▸ Short task: In the listing below, how many lines contain the word "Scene"? Please respond with the number only.

▸ Entries provided:

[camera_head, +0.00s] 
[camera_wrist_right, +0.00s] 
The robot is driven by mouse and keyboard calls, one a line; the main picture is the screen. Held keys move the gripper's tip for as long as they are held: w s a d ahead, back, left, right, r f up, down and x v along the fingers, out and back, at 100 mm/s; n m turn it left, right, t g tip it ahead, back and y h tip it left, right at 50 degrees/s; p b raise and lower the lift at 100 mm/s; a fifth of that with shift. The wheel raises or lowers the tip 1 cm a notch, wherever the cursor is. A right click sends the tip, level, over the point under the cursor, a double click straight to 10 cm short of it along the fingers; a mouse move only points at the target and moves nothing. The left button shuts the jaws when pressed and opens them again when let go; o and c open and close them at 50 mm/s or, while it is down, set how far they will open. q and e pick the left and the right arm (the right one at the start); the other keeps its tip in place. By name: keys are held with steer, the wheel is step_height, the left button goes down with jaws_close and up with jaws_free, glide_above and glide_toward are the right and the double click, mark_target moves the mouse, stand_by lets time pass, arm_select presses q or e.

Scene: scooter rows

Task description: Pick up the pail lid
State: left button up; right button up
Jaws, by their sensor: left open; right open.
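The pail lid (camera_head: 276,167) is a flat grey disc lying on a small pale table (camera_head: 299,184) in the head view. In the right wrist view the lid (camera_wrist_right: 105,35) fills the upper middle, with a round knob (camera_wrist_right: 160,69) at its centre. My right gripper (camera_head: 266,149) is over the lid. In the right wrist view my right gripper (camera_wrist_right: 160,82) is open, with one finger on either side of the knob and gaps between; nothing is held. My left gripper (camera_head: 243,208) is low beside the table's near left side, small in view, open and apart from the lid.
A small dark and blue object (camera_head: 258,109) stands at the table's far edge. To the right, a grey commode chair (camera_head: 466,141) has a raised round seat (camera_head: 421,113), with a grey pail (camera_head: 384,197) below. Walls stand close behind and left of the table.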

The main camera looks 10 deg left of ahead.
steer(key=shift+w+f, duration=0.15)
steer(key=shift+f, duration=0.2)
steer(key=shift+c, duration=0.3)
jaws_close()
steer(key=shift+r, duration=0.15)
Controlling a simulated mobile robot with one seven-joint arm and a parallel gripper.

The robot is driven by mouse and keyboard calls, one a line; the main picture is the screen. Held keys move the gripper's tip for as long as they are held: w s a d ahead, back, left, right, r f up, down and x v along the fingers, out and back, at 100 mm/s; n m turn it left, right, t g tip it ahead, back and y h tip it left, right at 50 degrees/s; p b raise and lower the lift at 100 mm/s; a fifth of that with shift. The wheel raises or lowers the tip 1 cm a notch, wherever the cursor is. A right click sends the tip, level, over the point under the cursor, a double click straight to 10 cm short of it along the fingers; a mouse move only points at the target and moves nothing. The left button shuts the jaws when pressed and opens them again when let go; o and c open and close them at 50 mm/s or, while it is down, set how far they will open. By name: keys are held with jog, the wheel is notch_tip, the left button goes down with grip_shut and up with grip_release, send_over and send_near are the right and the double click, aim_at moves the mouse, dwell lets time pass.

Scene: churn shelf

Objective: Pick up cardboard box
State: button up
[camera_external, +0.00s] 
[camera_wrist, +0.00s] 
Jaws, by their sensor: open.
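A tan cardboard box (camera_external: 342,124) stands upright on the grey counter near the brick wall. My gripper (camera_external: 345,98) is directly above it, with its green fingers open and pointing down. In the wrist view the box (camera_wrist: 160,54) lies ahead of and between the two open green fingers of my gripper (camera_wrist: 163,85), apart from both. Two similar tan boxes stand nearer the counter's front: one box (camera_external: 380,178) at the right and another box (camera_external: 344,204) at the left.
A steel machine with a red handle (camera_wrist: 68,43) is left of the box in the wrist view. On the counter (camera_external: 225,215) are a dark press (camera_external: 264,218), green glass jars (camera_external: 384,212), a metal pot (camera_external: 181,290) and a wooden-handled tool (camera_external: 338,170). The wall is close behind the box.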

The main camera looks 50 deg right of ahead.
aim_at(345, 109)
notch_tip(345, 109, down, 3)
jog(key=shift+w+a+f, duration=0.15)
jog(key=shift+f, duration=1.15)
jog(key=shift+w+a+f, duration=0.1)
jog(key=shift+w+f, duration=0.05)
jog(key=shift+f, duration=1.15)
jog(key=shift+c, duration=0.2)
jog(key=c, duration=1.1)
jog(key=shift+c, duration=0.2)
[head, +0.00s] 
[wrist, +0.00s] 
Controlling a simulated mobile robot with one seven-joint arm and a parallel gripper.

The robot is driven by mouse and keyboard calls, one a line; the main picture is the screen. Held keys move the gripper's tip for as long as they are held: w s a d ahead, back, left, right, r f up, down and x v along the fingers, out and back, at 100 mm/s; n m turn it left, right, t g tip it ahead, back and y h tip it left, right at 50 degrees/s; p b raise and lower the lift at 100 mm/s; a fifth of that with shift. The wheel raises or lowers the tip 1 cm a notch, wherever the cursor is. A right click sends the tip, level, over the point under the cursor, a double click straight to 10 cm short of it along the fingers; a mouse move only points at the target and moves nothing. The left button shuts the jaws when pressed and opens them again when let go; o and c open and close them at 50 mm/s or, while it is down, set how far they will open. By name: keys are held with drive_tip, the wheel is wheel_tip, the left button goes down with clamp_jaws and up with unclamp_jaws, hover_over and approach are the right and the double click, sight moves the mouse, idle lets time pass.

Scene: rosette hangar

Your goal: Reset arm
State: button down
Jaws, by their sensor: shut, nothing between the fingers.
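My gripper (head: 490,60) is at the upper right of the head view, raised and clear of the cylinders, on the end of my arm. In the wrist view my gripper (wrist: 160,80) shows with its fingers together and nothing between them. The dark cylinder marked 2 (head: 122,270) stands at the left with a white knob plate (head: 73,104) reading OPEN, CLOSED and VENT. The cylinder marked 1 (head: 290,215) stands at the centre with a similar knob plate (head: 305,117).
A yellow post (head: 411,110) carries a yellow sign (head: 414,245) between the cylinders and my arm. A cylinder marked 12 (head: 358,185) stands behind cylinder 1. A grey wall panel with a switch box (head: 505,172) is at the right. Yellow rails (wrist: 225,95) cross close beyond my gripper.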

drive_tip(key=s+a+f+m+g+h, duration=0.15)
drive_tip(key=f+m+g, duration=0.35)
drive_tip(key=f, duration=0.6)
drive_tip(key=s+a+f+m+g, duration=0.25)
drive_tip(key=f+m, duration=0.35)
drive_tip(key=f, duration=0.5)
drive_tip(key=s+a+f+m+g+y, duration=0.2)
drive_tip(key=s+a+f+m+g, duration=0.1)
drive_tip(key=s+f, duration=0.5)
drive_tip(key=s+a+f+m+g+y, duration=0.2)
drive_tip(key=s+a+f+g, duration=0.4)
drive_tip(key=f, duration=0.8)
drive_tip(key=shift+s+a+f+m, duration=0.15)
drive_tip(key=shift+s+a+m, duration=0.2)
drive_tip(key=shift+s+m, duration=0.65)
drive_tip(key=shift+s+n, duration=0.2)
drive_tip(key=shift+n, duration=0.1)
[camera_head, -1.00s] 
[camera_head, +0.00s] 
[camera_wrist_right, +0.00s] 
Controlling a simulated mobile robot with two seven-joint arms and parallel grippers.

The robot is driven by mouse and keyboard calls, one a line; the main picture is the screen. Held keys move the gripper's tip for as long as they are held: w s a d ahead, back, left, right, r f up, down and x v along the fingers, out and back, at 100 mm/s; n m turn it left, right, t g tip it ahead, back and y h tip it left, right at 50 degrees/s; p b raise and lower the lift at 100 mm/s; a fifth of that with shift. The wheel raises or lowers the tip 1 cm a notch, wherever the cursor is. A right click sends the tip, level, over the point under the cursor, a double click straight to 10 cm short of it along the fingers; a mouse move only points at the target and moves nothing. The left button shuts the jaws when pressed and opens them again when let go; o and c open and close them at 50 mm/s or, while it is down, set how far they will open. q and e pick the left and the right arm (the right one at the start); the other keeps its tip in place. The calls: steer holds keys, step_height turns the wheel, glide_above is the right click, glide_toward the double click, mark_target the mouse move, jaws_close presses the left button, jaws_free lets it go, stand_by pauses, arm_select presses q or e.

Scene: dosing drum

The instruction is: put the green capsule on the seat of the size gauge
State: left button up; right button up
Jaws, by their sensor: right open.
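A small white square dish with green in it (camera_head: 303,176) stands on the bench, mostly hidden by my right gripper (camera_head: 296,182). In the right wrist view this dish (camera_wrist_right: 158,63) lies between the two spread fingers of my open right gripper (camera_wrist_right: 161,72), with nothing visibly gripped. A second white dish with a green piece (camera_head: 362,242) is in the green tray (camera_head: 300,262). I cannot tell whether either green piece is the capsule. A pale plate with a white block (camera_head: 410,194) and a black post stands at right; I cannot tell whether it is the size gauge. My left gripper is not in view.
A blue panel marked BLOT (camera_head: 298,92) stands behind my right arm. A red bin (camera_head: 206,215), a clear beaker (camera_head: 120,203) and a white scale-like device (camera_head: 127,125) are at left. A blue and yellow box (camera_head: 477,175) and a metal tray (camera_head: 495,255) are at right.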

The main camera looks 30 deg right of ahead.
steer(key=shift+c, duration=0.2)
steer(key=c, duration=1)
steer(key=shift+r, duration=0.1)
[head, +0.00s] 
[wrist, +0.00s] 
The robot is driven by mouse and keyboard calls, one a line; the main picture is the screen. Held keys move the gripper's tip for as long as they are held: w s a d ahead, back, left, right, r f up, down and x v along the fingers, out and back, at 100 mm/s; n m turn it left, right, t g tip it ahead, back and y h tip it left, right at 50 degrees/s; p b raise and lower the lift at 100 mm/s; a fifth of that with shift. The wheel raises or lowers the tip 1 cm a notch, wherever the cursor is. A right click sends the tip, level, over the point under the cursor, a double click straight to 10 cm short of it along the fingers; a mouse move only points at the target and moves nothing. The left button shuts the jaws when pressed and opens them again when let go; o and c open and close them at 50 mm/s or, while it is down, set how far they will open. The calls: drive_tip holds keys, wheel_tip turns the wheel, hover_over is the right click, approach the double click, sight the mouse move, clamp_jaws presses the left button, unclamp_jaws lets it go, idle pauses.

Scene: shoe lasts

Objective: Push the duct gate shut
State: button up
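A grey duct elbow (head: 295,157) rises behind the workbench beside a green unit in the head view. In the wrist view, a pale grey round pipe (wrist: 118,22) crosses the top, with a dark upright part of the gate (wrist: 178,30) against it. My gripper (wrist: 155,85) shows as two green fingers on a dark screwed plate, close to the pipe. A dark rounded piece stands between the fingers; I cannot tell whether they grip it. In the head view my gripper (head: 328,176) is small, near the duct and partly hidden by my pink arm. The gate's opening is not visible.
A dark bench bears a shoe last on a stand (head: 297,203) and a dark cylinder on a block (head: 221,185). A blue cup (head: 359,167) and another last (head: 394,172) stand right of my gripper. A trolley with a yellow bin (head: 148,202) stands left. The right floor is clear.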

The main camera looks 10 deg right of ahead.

▸ Right answer: 5